- _To do_:
Find every line below that contains the word "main" and copy it out.
____ Information provided
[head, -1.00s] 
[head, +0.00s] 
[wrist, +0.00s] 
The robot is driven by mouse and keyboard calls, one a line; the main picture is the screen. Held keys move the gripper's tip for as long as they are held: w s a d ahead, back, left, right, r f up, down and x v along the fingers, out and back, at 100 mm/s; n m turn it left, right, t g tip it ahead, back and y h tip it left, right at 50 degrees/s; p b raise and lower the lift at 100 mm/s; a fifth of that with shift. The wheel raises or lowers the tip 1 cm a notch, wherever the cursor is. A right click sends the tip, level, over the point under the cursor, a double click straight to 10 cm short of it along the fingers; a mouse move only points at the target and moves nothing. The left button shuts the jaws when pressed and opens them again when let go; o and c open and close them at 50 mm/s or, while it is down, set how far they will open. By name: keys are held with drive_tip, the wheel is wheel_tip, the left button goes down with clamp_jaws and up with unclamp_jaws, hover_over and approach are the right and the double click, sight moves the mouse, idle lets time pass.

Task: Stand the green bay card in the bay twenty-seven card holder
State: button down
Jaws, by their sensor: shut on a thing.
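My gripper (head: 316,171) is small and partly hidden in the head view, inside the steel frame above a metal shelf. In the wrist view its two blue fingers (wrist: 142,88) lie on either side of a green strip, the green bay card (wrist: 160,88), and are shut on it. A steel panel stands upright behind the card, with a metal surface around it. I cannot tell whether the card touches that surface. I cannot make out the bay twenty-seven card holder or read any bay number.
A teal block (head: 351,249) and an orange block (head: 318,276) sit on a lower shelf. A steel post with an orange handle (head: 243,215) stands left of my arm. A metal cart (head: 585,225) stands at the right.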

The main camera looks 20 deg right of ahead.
________
- _Expected answer_:
The robot is driven by mouse and keyboard calls, one a line; the main picture is the screen. Held keys move the gripper's tip for as long as they are held: w s a d ahead, back, left, right, r f up, down and x v along the fingers, out and back, at 100 mm/s; n m turn it left, right, t g tip it ahead, back and y h tip it left, right at 50 degrees/s; p b raise and lower the lift at 100 mm/s; a fifth of that with shift. The wheel raises or lowers the tip 1 cm a notch, wherever the cursor is. A right click sends the tip, level, over the point under the cursor, a double click straight to 10 cm short of it along the fingers; a mouse move only points at the target and moves nothing. The left button shuts the jaws when pressed and opens them again when let go; o and c open and close them at 50 mm/s or, while it is down, set how far they will open. By name: keys are held with drive_tip, the wheel is wheel_tip, the left button goes down with clamp_jaws and up with unclamp_jaws, hover_over and approach are the right and the double click, sight moves the mouse, idle lets time pass.
The main camera looks 20 deg right of ahead.

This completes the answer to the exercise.